Friday, 23 January 2015

Argentina: Part 6 - Iguazu National Park

It's the final instalment... Having survived our slightly nerve-racking journey North, we arrived in Iguazu National Park. It was beautiful (and almost certainly still is!), don't get me wrong, but we were a bit unlucky with the weather. It didn't rain, it wasn't windy, it was far far too hot, both for us and seemingly the birds. We did spend a very enjoyable 3 days exploring both the Brazilian and Argentinian sides of the falls, but it was hard work.

We crossed into the Brazilian side the first day, which when coming from Argentina was rather expensive. We took a trek into the rainforest accompanied by a guide, and we didn't see a single bird as we walked. What we did see though, were butterflies; heaps and heaps of stunning butterflies. Giant Blue Morpho, easily mistaken for small birds were loafing along the trails. We found Many-banded Daggerwing resting in sunny patches along with The Malachite and on almost every bush as we approached the Iguazu river there were resting Diaethria (88) species.

Pyrrhogyra neaerea, common name possibly Banded Banner!

"88" butterfly, Diaethria eluina

Many-banded Daggerwing, Marpesia chiron
Broad-banded Swallowtail, Papilio astyalus

Along with Butterflies, we also found this impressive beast.... whatever it is.

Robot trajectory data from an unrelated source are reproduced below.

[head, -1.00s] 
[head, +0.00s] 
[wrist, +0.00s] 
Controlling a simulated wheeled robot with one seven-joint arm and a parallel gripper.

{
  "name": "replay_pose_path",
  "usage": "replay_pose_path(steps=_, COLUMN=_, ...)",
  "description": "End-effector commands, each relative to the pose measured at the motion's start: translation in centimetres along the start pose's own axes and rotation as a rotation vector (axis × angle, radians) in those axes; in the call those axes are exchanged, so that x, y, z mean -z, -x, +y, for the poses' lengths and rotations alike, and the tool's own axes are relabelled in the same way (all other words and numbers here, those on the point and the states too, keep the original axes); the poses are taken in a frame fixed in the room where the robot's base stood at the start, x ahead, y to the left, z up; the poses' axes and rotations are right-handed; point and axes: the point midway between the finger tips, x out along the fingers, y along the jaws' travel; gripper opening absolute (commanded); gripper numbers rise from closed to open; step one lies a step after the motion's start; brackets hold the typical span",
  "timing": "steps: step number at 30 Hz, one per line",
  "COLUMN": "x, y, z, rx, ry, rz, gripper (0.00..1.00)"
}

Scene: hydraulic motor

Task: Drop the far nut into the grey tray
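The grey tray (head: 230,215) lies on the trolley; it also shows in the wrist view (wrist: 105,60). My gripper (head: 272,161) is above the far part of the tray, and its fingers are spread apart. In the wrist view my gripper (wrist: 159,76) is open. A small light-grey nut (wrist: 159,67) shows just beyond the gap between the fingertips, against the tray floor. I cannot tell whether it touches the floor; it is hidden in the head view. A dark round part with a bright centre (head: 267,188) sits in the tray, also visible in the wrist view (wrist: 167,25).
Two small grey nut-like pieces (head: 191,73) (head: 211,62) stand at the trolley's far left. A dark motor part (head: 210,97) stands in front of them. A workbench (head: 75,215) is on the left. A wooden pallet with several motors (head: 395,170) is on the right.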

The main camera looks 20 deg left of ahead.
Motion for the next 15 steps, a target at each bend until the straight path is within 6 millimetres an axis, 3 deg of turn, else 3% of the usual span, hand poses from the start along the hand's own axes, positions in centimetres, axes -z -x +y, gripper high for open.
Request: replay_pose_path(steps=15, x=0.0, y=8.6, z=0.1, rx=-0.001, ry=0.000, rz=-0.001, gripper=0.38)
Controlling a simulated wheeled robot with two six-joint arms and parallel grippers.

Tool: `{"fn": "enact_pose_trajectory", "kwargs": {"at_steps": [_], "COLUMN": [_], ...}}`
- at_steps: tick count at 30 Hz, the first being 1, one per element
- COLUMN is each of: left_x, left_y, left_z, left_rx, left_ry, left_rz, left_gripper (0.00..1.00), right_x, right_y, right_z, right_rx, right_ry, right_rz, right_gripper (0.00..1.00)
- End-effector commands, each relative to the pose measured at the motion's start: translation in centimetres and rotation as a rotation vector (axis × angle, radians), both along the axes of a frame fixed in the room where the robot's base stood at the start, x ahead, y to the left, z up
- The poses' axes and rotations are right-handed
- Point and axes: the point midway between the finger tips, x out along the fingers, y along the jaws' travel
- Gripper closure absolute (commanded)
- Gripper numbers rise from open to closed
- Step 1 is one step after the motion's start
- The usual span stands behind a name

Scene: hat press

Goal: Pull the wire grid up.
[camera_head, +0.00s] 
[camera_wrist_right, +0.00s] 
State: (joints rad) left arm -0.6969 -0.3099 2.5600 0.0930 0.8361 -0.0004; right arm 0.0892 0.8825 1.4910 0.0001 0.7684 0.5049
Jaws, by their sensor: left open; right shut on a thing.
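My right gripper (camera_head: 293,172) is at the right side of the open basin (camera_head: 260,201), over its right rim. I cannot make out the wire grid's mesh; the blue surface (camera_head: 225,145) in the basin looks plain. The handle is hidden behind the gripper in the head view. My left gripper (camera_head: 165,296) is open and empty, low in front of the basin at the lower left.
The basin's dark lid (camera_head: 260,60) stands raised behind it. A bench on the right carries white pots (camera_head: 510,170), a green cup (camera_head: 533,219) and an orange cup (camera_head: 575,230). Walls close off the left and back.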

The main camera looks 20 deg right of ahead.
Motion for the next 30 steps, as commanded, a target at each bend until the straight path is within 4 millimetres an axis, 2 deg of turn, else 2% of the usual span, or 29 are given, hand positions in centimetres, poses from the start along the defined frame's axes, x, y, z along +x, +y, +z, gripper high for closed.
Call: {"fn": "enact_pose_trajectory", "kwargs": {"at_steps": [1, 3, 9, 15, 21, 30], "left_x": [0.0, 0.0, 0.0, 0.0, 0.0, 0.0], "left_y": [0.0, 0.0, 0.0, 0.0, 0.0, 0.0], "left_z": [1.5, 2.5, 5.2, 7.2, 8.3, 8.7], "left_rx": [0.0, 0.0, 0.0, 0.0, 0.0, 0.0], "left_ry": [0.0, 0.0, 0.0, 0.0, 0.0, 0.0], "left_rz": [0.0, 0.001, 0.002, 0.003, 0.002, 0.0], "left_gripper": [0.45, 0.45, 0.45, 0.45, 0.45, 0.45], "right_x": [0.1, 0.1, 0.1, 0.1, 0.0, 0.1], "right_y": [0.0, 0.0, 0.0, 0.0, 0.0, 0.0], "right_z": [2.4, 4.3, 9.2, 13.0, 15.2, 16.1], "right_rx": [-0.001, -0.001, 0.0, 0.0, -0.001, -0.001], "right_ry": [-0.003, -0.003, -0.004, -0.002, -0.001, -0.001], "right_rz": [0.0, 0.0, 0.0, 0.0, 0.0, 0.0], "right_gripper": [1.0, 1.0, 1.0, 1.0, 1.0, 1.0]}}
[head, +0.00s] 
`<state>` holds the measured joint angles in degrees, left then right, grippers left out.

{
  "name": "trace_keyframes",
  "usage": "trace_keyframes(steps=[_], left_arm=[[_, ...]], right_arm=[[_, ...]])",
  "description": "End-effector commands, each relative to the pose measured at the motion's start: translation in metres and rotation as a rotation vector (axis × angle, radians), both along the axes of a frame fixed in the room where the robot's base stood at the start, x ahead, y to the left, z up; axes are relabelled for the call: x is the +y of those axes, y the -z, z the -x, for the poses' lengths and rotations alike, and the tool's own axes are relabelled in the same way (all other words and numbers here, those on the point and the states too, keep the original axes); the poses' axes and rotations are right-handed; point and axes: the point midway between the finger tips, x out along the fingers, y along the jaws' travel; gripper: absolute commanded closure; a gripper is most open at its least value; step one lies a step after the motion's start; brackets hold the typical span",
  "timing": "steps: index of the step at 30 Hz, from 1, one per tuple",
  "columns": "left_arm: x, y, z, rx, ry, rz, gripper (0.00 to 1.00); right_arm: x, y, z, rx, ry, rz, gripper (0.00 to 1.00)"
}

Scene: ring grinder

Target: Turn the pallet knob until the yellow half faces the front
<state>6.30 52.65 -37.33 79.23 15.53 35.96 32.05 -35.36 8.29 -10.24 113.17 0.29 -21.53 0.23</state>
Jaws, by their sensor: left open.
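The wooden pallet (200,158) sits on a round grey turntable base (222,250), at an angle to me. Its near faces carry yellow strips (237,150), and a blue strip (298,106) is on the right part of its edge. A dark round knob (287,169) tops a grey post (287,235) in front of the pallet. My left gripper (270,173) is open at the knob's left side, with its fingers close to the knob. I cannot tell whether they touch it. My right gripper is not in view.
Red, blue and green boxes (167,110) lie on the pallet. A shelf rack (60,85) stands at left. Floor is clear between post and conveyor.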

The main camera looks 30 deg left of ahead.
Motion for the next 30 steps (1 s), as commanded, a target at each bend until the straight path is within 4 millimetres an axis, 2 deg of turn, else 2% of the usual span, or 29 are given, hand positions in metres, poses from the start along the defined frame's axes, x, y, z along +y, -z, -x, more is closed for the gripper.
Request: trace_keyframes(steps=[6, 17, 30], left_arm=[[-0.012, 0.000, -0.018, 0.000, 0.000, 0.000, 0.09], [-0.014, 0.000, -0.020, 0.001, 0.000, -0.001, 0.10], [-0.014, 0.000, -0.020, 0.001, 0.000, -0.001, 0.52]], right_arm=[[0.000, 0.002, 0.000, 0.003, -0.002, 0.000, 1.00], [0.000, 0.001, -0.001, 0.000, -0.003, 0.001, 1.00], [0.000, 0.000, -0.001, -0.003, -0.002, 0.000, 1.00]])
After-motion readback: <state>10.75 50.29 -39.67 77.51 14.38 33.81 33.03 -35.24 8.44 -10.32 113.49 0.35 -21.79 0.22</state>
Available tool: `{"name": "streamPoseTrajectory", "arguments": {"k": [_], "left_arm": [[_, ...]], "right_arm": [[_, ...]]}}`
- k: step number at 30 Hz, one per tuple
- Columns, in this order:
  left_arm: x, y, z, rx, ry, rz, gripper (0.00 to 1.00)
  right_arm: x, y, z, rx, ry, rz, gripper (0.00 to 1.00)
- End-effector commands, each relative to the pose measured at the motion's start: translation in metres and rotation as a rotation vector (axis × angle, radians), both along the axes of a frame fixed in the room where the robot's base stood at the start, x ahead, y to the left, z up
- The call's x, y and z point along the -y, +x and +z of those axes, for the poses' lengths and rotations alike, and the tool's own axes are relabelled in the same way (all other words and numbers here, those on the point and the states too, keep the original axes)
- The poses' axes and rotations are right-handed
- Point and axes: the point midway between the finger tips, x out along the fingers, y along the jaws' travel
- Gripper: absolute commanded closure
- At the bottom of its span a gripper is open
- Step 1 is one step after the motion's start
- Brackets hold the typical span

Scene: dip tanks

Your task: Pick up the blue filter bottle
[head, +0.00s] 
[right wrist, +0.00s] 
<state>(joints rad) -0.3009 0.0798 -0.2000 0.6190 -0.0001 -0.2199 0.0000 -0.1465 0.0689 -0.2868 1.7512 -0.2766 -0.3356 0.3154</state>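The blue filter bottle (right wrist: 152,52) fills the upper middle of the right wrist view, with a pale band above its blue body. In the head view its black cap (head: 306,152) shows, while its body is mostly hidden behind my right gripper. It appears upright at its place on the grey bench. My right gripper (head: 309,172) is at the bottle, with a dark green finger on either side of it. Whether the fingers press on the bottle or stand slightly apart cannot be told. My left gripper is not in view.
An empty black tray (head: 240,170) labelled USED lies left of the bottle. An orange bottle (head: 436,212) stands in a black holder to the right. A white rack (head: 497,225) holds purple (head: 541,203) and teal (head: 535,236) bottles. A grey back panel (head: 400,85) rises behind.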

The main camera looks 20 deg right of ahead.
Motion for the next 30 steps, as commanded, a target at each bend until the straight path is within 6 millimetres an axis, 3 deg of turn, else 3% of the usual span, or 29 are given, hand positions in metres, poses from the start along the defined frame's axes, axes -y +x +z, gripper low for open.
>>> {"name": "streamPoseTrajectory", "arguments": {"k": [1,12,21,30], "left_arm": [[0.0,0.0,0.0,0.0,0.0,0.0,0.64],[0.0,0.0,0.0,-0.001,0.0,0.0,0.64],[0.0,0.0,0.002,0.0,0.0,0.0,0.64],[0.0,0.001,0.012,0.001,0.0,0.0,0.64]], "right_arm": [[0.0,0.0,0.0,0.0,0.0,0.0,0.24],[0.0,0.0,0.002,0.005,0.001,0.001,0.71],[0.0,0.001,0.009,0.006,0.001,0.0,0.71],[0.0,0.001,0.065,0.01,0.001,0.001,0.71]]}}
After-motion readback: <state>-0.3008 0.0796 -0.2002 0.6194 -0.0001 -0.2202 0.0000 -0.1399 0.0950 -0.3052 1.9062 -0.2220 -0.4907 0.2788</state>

We were also lucky enough to catch a glimpse of a troop of Black Capuchin Monkeys as we made our way along the trails. Apparently they are named after an order of Catholic Friars from the 16th century. Upon reaching the Americas and discovering Capuchin Monkeys, the explorers are said to have thought they bore a remarkable resemblance to said Friars! Having never met a Capuchin Friar, I am in no position to comment! This particularly obliging individual sat in a tree right above us and enjoyed some foliage! There were numerous signs around warning that they have a nasty bite, and you can see from this photo how they get that reputation. However, what we couldn't understand was how you would ever get into a situation where one would need to bite you! But there you go....

Black Capuchin

Aside from all the fantastic wildlife, the main attraction for most in this part of the world are the Iguazu Falls. I feel like I lack the eloquence to describe just how breathtaking these falls are; all I can say is that you must visit. I have been to Niagara, and I hate to say it but they just don't compare to these. There can be anything up to 300 separate waterfalls along the 2.7km edge depending on the water level, some up to 80 metres in height and all contributing to an overwhelming assault on the senses. Add to that hundreds of Black and Turkey Vulture soaring above the cascades and Great Dusky Swifts darting in and out from underneath them, and you have one hell of an experience.    

The Garganta del Diablo, complete with soaring vulture

Panoramic from the Brazilian side of the falls

The following day we stuck to the Argentinian side. Both sides are well worth a visit, and I would suggest the Brazilian side first to get a feel for the falls as a whole, then the Argentinian side for a slightly less busy and more involved experience. We arrived early both days to miss the rush and to try and beat the heat, although there really wasn't any beating it at all, as we easily managed to spend a full day on each side. We managed our best views of the Dusky Swift this side, and it was quite remarkable to see them clinging to the side of the rock as the water tumbled down beside them.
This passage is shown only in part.